Transisi energi melalui kebijakan biomassa Co-Firing, nampaknya masih harus melalui jalan panjang dan berliku. Persoalan ekonomi, dan lingkungan serta dukungan pemerintah yang minim jadi menghambat.
Dampak lingkungan dari aktivitas PLTU yang masih dominan menggunakan batu bara juga menjadi perhatian. Di tengah desiran ombak dan riuhnya kehidupan pesisir, nelayan-nelayan di Teluk Balikpapan kini menghadapi tantangan yang semakin berat.
Kehadiran perusahaan-perusahaan besar seperti PLTU Co-Firing Teluk Balikpapan, Petrosea, dan BCT tidak hanya mengubah wajah lingkungan, tetapi juga mengancam keberlangsungan hidup mereka.
Bilal, salah seorang nelayan, merasakan dampak langsung dari aktivitas perusahaan-perusahaan ini. “Kami hanya diberi jarak 100 meter dari jeti perusahaan. Jika itu yang ditetapkan, kami mau ke mana?” keluh Bilal dengan nada pasrah.
Jarak tersebut seakan mengurung mereka dalam area yang semakin menyempit, membuat aktivitas menangkap ikan menjadi semakin sulit.
Ia merasa bahwa semua perusahaan yang beroperasi di sekitar mereka memiliki dampak yang signifikan terhadap hasil tangkapan nelayan.
Meskipun PLTU Co-Firing menggunakan campuran biomassa dari limbah kayu, sebagian besar bahan baku yang diandalkan tetap batu bara. Ini menjadi sumber keprihatinan bagi Bilal dan rekan-rekannya. Setiap hari, mereka harus menghirup asap pembakaran dan debu batu bara yang melayang dari cerobong asap PLTU.
“Debu itu dari boiler yang dibakar, terbang ke udara, dan dibawa angin utara ke sini. Kami hanya bisa pasrah dengan nasib,” katanya.
Bau batu bara yang menyengat seolah menjadi bagian dari kehidupan sehari-hari mereka. Masyarakat pesisir merasa terpaksa untuk tetap beraktivitas, meskipun khawatir dengan dampak polusi yang mengintai.
“Kalau kami takut dengan baunya, kami tidak bisa beraktivitas di laut. Mau tidak mau, kami harus menerima keadaan ini,” ungkapnya.
Limbah batu bara yang dihasilkan oleh PLTU juga menjadi ancaman serius bagi hasil tangkapan nelayan.
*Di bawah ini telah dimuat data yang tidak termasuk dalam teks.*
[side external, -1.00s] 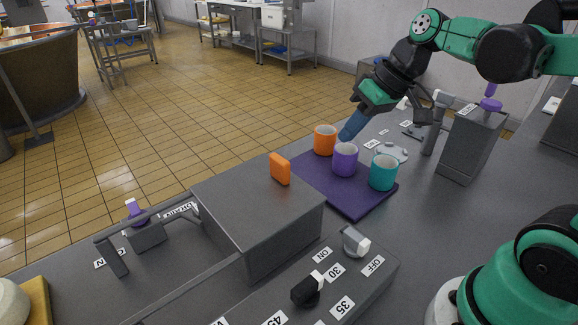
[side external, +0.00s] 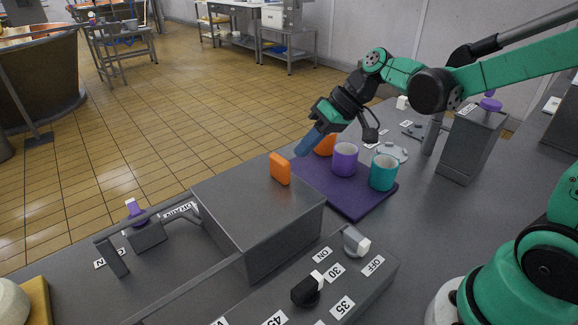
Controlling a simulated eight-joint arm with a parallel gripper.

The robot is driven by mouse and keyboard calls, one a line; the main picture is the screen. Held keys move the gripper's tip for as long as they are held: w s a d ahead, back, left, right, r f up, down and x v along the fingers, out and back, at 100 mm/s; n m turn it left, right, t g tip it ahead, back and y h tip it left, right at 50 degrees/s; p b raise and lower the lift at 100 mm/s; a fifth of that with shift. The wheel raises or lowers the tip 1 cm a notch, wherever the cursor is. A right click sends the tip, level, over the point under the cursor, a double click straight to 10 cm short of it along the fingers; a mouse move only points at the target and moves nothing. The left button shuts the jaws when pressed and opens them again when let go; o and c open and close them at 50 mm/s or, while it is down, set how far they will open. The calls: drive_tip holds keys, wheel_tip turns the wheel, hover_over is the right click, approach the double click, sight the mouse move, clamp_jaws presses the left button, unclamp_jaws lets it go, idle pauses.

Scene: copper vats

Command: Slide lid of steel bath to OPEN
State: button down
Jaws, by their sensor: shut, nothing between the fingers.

Nelayan-nelayan di Teluk Balikpapan, yang berada di ring satu, jelas menjadi pihak yang paling merasakan dampak dari keberadaan perusahaan-perusahaan tersebut.
Bilal mengakui bahwa ia belum mengetahui dengan pasti jarak antara tempat tinggalnya dan perusahaan-perusahaan tersebut, tetapi satu hal yang jelas: nelayan adalah pihak yang merasakan dampak langsung.
“Ini bukan hanya masalah dari PLTU, tetapi dari semua perusahaan. Jika limbah minyak terlihat jelas, limbah batubara dari PLTU tidak tampak alirannya ke mana,” tegasnya.
Minim Dukungan Pemerintah Daerah
Implementasi kebijakan Co-Firing di PLTU Teluk Balikpapan juga dihadapkan pada minimnya dukungan dari pemerintah daerah.
Anggi dari Forest Watch Indonesia (FWI) menegaskan, program ini berjalan secara top-down dari PLN tanpa keterlibatan pemerintah setempat dalam pengawasan dan mitigasi dampak lingkungan.
Hal ini menimbulkan kekhawatiran terkait kesiapan mitigasi risiko, terutama dalam pengawasan lingkungan dan keamanan operasional.
Selain itu, koordinasi antara pemerintah pusat dan daerah dalam kebijakan energi ini terlihat kurang harmonis dan tidak terintegrasi, berdampak pada ketidaksesuaian antara kebijakan pusat dan kebutuhan atau kesiapan di daerah.
Misalnya, pemerintah daerah belum memiliki regulasi dan perangkat yang cukup untuk menangani aspek pemantauan lingkungan, seperti Rencana Kelola Lingkungan (RKL), Upaya Pemantauan Lingkungan (UPL), dan Analisis Mengenai Dampak Lingkungan (AMDAL).
“Sejalan dengan target PLN untuk mencapai bauran energi hingga 5-10 persen dari biomassa di 52 PLTU pada tahun 2025, co-firing tampaknya dicanangkan secara ambisius,” ujarnya.
Kendati demikian, Anggi menilai bahwa program ini terkesan dipaksakan tanpa memperhitungkan kesiapan sumber daya manusia, kemampuan pemerintah daerah, maupun kesiapan perangkat kebijakan di tingkat lokal.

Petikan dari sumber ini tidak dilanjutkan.